Later that day, I made the $30 cab ride out to his place (did I mention he lives in the burbs and the burbs and I are strangers to each other?) at which point the guy I’d met on Good Friday was texting me to plan a date. Dinner with Dubsmash Dude was looking like a poor choice.

His place was dark and a bit dingy and, considering he was having someone over, not particularly tidy or clean. One of the reasons I’ve now stopped going to guys’ places, few are tidier, cleaner or more central than mine. Fact. So I was uncomfortable from the moment I arrived and as he cooked us dinner (now being made with ground chicken rather than tuna… not sure that’s the culinary substitution I’d have made but there we are…) we chatted and it was at this point I found out what one of my biggest turnoffs is.

I’d never come across it before due to my newness to dating and also because everyone I’d dated before sounded like me. You know in Friends when they talk about the words that make Chandler’s balls jump back up inside his body (Janice saying “ohhhhhh myyyyy god”)? It would appear that someone trying to do a Scottish accent does the female equivalent to me.

I tried to laugh it off and went the “wow, that was terrible, haha, never do it again hahaha, lol, lol, lol” route to which his response was to continue doing it. So more sternly I asked him to please not do that and he proceeded to tell me (still in a “Scottish accent) that he looked Scottish – he was ginger – so he could carry it off. Um, not so my friend.

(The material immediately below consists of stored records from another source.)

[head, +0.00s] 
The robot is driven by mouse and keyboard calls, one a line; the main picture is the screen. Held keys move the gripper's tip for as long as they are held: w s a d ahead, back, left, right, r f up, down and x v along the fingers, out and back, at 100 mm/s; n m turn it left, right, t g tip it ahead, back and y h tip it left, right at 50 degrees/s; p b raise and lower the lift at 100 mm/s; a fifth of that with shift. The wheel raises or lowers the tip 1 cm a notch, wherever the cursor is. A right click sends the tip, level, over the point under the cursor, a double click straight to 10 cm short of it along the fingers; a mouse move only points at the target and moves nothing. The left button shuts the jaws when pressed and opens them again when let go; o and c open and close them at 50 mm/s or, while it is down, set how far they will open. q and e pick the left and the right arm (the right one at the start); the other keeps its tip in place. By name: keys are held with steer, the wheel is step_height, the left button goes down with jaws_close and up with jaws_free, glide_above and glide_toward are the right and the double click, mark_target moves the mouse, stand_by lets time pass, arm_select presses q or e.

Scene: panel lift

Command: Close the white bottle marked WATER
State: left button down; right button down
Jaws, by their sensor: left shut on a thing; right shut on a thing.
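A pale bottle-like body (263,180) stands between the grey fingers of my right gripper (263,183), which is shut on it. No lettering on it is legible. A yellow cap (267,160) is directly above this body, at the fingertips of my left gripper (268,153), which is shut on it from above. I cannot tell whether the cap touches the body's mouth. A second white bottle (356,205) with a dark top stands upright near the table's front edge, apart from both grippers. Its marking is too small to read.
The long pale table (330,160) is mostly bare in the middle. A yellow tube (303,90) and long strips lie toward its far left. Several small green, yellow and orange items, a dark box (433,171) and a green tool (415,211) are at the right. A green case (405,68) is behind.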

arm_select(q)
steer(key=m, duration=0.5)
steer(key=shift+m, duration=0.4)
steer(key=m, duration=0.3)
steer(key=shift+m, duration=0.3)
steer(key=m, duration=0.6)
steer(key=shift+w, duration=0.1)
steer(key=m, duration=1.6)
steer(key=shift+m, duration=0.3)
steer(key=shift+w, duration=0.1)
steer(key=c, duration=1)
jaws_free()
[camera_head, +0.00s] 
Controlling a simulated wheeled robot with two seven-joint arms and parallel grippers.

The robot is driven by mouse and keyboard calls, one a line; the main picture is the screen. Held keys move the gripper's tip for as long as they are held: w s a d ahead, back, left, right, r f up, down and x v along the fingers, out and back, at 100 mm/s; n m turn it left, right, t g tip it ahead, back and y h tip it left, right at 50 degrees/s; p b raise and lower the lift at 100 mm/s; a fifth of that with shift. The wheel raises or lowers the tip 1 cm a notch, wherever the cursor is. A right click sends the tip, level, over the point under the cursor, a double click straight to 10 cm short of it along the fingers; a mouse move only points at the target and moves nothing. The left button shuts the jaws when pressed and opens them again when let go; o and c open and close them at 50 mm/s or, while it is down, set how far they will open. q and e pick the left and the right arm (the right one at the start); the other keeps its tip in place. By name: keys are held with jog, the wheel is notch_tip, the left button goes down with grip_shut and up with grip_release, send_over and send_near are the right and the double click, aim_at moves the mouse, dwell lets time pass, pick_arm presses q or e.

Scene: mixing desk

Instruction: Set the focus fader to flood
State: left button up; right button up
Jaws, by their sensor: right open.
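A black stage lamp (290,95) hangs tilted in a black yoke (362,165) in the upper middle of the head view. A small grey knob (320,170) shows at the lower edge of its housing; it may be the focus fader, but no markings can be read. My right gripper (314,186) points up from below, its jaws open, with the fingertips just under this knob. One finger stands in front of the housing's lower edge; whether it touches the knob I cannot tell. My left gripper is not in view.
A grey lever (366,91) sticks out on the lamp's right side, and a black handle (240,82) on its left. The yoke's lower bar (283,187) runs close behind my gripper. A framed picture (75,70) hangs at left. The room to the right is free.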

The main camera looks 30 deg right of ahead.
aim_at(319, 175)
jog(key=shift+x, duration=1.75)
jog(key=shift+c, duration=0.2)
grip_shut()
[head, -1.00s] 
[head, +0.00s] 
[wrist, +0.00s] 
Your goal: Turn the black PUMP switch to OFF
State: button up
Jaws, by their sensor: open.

All I could think was “you will never kiss me with that mouth”.

It got me thinking, especially since then as I’ve dated people from all over (my friends affectionately call me the United Nations of Dating), I would never do that, I would just never attempt to do someone’s accent. A) because I’d be shit at it. And B) because it can actually be mildly offensive.

Since moving to another country, I’ve had to get used to the whole accent conversation. Some of my other immigrant friends really hate when people comment on their accents. I don’t mind it, you have to accept that it’ll be a part of being in a different country. But I actually get told a lot I don’t have an accent. To which my reply is always “that’s impossible because everyone has an accent, even when you sound like everyone around you”.

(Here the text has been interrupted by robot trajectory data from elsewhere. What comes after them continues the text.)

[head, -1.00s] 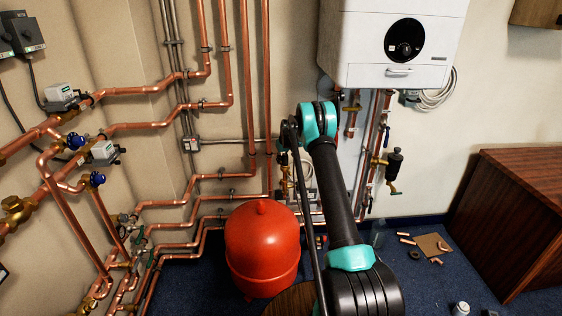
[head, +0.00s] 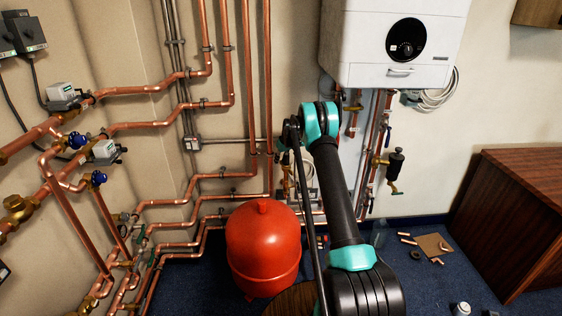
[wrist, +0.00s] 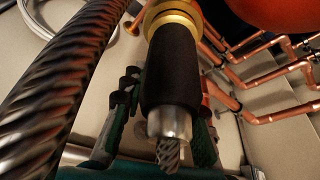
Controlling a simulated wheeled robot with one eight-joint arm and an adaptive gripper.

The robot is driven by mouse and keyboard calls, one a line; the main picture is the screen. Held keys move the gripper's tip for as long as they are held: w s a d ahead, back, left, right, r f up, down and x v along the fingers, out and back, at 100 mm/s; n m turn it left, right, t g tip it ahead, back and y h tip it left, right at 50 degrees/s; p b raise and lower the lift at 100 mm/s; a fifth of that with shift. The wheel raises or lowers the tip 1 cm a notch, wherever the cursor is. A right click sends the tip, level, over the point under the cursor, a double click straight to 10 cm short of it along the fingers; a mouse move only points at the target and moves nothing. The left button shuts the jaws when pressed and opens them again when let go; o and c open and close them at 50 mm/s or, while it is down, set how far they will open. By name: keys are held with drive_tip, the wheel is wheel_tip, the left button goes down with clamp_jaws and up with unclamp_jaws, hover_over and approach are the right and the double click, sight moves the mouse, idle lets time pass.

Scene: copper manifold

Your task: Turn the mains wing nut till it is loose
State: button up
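I cannot make out the mains wing nut in either view. In the wrist view, the two dark fingers of my gripper (wrist: 165,115) with green pads stand apart, one on each side of a black sleeved cylinder (wrist: 172,70). The cylinder has a brass collar above and a silver end with a short twisted tip below. It stands in front of the gap and hides whatever is between the fingers. I cannot tell whether they touch anything.
A thick braided hose (wrist: 60,85) runs close along the left of the wrist view. Copper pipes (wrist: 275,75) cross its right side. The red vessel (head: 262,245) stands just left of my arm. A wooden cabinet (head: 515,220) stands at right. Loose fittings and a board (head: 433,244) lie on the floor.

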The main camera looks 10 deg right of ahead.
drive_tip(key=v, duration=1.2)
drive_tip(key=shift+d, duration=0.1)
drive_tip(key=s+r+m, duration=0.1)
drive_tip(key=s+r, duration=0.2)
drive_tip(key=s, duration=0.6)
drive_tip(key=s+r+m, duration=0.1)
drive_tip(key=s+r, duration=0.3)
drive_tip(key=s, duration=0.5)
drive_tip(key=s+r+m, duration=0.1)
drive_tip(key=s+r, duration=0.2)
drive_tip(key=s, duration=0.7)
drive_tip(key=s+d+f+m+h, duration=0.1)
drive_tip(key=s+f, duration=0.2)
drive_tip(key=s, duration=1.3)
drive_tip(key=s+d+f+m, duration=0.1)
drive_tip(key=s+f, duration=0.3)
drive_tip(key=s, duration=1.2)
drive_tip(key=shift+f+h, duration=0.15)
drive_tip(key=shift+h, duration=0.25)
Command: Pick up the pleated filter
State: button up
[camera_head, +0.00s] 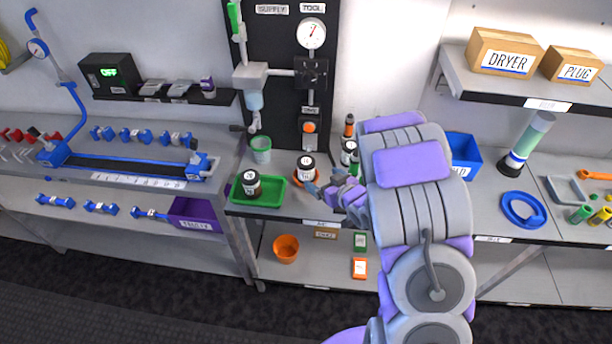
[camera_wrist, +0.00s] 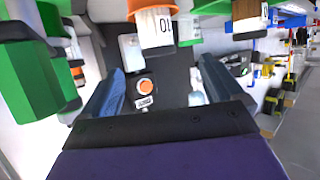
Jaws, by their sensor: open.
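I cannot make out a pleated filter for certain in either view. My gripper (camera_head: 325,190) is over the middle bench, just right of a dark bottle with a white label (camera_head: 306,166) standing at an orange dish. In the wrist view my gripper (camera_wrist: 165,88) has its two blue fingers wide apart with nothing between them. That view is upside down, and the bottle labelled 10 (camera_wrist: 155,30) shows beyond the fingers near the top. My arm hides part of the bench to the right.
A green tray (camera_head: 268,205) with another dark bottle is left of my gripper. The black panel (camera_head: 285,70) with gauge and orange button stands behind. An orange bucket (camera_head: 286,249) is below.

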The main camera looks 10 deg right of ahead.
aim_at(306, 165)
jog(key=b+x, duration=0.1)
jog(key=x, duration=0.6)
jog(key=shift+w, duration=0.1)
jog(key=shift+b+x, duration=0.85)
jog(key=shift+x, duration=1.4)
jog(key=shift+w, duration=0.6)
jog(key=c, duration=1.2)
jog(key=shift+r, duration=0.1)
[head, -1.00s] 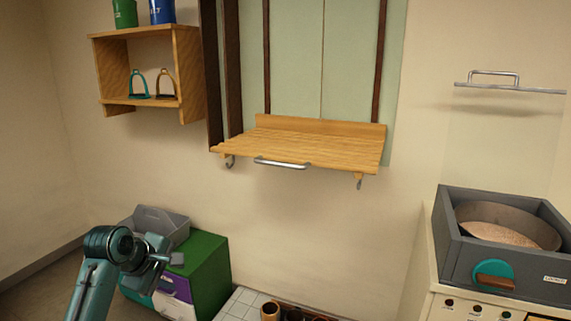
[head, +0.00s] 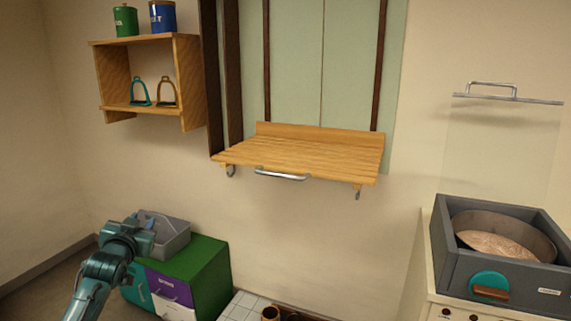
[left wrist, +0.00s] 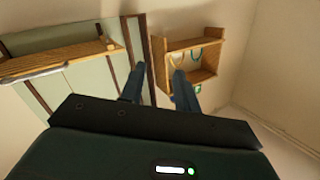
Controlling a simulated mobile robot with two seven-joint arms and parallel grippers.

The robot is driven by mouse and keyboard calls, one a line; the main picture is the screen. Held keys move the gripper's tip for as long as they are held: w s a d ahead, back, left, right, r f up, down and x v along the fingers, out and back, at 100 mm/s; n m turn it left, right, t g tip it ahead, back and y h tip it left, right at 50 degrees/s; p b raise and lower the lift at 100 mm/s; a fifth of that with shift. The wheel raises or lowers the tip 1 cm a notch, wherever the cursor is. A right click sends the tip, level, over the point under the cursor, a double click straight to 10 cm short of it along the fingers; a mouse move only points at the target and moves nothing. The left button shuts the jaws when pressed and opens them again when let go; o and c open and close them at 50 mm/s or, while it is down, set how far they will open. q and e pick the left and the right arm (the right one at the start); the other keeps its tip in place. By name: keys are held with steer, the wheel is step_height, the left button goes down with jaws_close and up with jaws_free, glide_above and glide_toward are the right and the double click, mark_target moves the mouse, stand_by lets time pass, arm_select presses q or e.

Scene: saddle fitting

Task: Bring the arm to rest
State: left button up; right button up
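My left gripper (left wrist: 157,88) shows in the left wrist view with its two fingers apart and nothing between them. In the head view my left arm comes in from the lower left, and the left gripper (head: 140,238) is in front of the grey caddy (head: 172,238) on the green cabinet (head: 208,265). I cannot tell from the head view whether it touches the caddy. My right gripper is not in view.
A fold-down wooden shelf (head: 310,153) with a metal handle (head: 282,175) juts from the wall. A wooden wall box (head: 190,75) holds two stirrups. A grey unit with a round pan (head: 500,238) stands at right. The wall below the shelf is clear.

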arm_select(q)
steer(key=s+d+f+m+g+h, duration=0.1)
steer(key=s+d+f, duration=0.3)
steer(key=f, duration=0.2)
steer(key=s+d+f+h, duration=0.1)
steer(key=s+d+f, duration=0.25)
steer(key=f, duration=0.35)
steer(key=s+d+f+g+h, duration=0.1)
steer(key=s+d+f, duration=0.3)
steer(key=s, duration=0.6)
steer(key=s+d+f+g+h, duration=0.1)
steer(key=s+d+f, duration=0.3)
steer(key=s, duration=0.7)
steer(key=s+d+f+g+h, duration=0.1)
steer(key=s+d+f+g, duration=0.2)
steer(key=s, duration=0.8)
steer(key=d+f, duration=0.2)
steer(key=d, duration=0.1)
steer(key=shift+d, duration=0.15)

I think what people mean is I don’t have the accent they expect. I don’t sound like the female version of the guys in Trainspotting or Gerard Butler. I had a fairly soft Scottish accent to start with and moving to the Middle East as a kid gave it an interesting International School coating, to the point where most people here take a while to hear an accent or inflection they don’t recognise and then, when they do, they think it’s Australian or Irish. Though that’s mostly because they don’t really know accents, more than me actually sounding Australian or Irish.

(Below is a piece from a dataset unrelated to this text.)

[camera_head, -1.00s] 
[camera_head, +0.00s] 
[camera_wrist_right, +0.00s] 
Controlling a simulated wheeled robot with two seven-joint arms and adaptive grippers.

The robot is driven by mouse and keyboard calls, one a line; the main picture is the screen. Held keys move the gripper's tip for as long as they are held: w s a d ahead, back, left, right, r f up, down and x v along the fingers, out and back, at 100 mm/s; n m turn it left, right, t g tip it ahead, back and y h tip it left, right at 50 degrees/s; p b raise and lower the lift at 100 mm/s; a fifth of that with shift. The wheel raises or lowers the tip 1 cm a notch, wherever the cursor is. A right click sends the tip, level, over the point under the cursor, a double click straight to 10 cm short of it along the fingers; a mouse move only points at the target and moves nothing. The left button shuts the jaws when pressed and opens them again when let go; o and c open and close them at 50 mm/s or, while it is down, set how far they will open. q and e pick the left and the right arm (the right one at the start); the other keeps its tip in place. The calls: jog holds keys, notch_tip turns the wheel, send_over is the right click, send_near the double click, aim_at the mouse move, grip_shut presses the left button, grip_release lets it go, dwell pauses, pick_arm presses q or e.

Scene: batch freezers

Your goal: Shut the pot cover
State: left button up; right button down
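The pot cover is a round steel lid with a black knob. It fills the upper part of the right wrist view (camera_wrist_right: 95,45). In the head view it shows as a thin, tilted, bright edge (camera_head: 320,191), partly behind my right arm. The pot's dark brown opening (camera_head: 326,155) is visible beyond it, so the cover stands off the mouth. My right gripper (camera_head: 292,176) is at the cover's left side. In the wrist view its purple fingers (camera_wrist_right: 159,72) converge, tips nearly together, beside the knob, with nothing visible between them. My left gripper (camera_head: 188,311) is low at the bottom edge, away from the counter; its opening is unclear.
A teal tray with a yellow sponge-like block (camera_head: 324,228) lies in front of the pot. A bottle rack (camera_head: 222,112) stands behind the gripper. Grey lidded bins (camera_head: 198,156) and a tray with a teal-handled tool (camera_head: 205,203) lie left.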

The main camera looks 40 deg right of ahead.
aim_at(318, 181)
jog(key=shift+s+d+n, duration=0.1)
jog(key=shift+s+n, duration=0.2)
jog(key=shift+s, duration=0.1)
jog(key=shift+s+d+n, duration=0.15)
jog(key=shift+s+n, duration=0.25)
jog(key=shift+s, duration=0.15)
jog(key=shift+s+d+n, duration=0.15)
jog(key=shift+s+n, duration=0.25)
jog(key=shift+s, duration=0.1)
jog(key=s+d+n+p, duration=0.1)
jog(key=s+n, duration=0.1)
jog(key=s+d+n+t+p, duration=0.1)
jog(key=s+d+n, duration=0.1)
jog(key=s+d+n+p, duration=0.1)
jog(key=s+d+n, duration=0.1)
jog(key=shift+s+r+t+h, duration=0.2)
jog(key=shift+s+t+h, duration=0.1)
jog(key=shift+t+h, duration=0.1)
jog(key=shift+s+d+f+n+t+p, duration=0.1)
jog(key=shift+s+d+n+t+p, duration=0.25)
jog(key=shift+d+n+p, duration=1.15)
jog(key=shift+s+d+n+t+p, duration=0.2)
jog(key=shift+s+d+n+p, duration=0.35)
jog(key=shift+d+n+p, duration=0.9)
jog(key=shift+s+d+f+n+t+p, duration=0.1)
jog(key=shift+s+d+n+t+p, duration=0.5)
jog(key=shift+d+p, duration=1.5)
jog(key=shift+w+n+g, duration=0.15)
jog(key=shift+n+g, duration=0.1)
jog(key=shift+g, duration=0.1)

However, I have found myself getting slightly offended when people comment on my accent, as if somehow them saying I don’t sound Scottish makes me less Scottish. I’m an incredibly proud Scot, especially this far away from home, so it gets under my skin a little. But that’s my accent, me speaking with a Scottish lilt, not someone trying to imitate it. Someone trying to do the accent essentially for comic effect… no. Please God, no. It’s as bad as, maybe worse than, someone shouting “Freedom!” in their best Scottish Mel Gibson impression at me. Get out. Get in the bin.

I’d tried to be jokey about it with Dubsmash Dude and, honestly, if someone on a second date suggested I stopped doing something a couple of times I would probably take heed of that request. He clearly felt differently. The rest of the evening was peppered with him sporadically switching into a “Scottish” accent and me slowly losing the will to live.

After finishing dinner, which I hope for his sake was that crap because of the last minute ingredient switch and not just an indicator of his level of cooking skill, I couldn’t wait to leave and get my $30 return cab ride home, sure that I would never see him again.

If the Dubsmashes were the initial straws on the camel’s back, the repeated attempts at the accent were most definitely the ones that broke it.